1891–2 was an annus horribilis for the Queen. Even the usually enjoyable jaunt to the Riviera was blighted. From the Grand Hotel in Grasse, Ponsonby wrote to the Prime Minister,
In this ‘health’ resort, we stand thus:
Pss. Beatrice Cough and cold
Pce Henry Measles
Lady Churchil Cough
Miss Adeane Swelled face
Sir H Ponsonby Cough
Major Bigge Cold
Worse was to follow. Four days later, the Queen’s housemaid developed blood poisoning, having pricked herself accidentally with a needle. Dr Reid called in Dr Frank of Cannes and Dr Vidal of Grasse, and to everyone’s horror they pronounced the poisoning to be incurable. The woman died. Then the Queen caught the cold which everyone else was suffering, ‘but denies it. However she has lost her voice and it is very hoarse.’16
When they came home, it was to the seemingly unending cycle of scandal in which the Prince of Wales found himself. In September 1890, Bertie had been staying at Tranby Croft, the Yorkshire house of a shipowner called Sir Arthur Wilson. After dinner, the men played baccarat and a well-known clubman called Sir William Gordon-Cumming of the Scots Guards raised his stake having surreptitiously peeped at his cards. Five of the players saw him do this, and they decided, when the game was complete, to make him sign a statement promising that he would never play cards again. They in turn were sworn to secrecy to preserve his good name. Bertie was not one of the signatories, but he was a member of the party. Rumours hovered that it had in fact been Bertie who cheated at cards, and that Gordon-Cumming was covering for him. It was a puzzling affair, and as Bertie’s biographer Jane Ridley suggests, it is superficially surprising that Bertie sided with his nouveaux-riches hosts and friends against an old Scottish family, the Gordon-Cummings. One possible motivation is that Bertie was angry with Gordon-Cumming, who had won £225 off him on an earlier evening, and had the temerity to be found in the arms of the prince’s favourite mistress, Daisy Brooke.17
Daisy was not present at the Tranby Croft party. With her husband, she was attending the funeral of her stepfather, Lord Rosslyn, but when Bertie met up with her again, he spilled the beans about the card cheat. Not for nothing was Daisy known as the ‘Babbling Brooke’. Within weeks, le tout Londres was gossiping about it. To preserve his good name, Gordon-Cumming brought an action for slander against the Wilson family. Bertie was to be summoned as a witness.

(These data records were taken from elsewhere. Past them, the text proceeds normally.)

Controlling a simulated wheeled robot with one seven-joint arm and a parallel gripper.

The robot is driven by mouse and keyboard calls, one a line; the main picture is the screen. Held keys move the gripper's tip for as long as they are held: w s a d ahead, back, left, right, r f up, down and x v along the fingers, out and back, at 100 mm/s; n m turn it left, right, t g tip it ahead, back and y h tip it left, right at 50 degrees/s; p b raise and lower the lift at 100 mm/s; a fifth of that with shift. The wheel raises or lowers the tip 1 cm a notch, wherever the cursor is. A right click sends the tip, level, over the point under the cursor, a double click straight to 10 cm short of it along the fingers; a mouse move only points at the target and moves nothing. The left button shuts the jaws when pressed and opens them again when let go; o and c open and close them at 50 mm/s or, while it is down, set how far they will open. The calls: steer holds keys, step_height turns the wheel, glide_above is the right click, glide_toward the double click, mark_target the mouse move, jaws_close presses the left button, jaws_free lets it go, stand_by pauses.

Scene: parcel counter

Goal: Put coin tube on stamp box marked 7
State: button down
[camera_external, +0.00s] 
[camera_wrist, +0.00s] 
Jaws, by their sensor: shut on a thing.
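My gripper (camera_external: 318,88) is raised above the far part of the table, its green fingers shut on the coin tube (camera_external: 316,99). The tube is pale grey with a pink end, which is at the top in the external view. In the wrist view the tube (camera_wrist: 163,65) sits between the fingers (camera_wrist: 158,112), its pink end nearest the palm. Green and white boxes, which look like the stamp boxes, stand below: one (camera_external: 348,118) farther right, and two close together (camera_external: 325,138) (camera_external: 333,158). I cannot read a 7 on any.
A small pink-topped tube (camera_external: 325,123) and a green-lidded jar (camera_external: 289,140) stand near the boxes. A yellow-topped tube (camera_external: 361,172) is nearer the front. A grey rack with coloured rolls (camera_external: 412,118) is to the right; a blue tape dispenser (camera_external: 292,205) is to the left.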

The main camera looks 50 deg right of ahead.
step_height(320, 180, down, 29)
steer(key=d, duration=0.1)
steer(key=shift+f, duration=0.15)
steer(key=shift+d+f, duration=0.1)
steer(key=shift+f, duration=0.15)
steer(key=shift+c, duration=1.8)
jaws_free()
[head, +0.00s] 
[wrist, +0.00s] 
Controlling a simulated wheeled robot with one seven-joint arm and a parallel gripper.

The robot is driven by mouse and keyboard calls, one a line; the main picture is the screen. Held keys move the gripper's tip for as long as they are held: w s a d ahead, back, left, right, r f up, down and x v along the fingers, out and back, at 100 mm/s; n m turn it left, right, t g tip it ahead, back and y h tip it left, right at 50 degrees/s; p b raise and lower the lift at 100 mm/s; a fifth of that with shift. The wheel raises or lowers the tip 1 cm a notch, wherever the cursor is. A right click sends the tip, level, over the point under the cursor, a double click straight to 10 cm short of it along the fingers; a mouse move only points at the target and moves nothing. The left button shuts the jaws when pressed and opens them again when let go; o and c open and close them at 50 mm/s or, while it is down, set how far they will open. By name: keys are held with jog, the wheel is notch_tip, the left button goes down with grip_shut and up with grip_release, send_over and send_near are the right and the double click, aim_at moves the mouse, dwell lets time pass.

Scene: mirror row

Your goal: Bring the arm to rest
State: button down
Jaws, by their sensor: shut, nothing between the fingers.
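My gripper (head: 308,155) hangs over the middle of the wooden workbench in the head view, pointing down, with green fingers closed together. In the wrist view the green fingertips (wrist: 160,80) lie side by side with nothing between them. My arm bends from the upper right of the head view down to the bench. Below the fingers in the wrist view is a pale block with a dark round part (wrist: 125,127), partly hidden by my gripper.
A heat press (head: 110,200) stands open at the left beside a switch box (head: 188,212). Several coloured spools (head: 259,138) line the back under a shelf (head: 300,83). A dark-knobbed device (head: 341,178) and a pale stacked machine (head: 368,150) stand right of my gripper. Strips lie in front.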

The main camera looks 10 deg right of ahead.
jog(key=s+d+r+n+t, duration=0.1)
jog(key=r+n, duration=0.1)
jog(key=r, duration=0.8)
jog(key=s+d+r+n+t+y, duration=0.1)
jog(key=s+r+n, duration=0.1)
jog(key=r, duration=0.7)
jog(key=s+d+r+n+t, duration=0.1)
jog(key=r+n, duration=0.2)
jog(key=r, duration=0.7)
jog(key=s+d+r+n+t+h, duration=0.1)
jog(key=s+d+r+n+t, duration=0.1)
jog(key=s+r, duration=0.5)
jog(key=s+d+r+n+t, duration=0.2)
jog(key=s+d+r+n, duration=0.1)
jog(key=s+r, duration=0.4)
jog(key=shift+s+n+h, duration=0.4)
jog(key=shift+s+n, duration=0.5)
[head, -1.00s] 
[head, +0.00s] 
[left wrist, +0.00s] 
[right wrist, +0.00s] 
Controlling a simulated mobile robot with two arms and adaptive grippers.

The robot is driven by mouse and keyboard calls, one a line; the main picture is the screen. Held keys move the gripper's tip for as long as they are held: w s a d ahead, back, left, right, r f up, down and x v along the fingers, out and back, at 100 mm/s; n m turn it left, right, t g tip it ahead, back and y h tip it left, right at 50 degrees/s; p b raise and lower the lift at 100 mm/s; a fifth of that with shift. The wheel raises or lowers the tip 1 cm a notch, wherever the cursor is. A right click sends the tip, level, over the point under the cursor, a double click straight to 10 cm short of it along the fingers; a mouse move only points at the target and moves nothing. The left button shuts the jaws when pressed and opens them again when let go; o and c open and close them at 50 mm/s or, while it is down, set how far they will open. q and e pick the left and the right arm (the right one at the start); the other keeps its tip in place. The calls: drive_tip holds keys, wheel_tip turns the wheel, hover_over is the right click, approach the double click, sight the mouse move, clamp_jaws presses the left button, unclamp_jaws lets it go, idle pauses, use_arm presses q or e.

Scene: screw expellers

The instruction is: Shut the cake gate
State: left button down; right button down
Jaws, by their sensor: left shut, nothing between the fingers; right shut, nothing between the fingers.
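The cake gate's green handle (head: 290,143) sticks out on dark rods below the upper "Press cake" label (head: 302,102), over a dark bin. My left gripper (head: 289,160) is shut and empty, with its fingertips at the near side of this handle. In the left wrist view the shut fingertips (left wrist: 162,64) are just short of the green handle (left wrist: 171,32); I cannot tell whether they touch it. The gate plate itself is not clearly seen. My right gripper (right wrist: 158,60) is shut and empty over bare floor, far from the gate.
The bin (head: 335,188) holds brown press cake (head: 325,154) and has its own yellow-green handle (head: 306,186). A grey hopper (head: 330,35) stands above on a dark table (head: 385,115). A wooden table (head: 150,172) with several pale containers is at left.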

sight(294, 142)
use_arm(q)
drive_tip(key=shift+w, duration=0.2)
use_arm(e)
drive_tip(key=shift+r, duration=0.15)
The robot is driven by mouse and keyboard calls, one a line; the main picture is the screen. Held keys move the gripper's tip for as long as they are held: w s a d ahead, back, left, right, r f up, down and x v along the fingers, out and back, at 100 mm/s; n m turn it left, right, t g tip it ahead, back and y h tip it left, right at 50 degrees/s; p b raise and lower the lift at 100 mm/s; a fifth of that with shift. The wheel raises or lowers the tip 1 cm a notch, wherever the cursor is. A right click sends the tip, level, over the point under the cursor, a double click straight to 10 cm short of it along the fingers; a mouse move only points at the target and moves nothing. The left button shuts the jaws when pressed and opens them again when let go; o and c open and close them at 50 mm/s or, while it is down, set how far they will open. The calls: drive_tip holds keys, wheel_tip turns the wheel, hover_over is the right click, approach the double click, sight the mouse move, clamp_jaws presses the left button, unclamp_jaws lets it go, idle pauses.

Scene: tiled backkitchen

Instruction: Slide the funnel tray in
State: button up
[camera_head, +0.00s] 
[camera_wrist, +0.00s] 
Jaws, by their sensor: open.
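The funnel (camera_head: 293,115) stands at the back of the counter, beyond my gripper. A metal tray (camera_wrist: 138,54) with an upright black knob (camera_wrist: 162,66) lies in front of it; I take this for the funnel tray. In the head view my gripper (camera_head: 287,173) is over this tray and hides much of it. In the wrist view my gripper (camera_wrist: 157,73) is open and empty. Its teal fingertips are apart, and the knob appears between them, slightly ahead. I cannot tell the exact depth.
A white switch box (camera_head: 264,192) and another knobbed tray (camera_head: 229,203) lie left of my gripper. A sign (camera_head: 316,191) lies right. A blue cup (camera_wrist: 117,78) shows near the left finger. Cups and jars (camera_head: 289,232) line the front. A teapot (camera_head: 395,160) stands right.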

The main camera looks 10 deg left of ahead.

The Court was thrown into panic, and attempted damage-limitation. Would it not be possible to pre-empt a court case by having a secret military tribunal to establish the truth of what had happened at Tranby Croft? Would Gordon-Cumming’s colonel-in-chief – none other than Bertie’s brother Arthur, Duke of Connaught – not be able to put pressure on the man? The answer to both these questions was ‘No’. Prince Arthur refused to intervene. ‘Being the prince’s brother it was more than ever incumbent on me not to allow myself to be used in a way that might cause the world to think that Cumming was to be sacrificed to the prince.’18 Gordon-Cumming himself resigned from the army, so that scotched the idea of a military tribunal. The case was heard in public, on 1–2 June 1891. The solicitor general, Sir Edward Clarke, represented Gordon-Cumming, and he made mincemeat of the witnesses against him. One of them, Sir Edward Lycett Green, broke down altogether and admitted he could not remember the details of the baccarat game. As he won the case for his client, Clarke did not let the Prince of Wales off lightly. ‘There is a strong and subtle influence of royalty, a personal influence which has adorn
ed our history with chivalrous deeds; and has perplexed the historian with unknightly and dishonouring deeds done by men of character.’19
It could not have been worse publicity, not merely for the prince, but for the entire Royal Family: a Tory solicitor general, exposing the sleazy world in which Bertie moved, with its new-money house parties and its casual sexual mores.
Far worse than the Tranby Croft incident was the public exposure of Bertie’s adulteries with Daisy Brooke. Some years earlier, Daisy had been in love with one of the Prince of Wales’s equerries, Lord Charles Beresford. (One of his brothers, Lord Marcus, was Bertie’s stud manager.) Though she had married Francis Greville, Lord Brooke (heir to the earldom of Warwick), when she was twenty, she had quickly tired of him and had many admirers, including Lord Randolph Churchill, Lord Blandford and Sir William Gordon-Cumming. Her passion for Charlie Beresford was something more serious. The pair were separated by his naval career. (He was the captain of HMS Undaunted, and it was his naval brigade which was sent, too late, to rescue General Gordon in 1882.) By 1886, Charlie’s passion had died down and he had returned to his wife.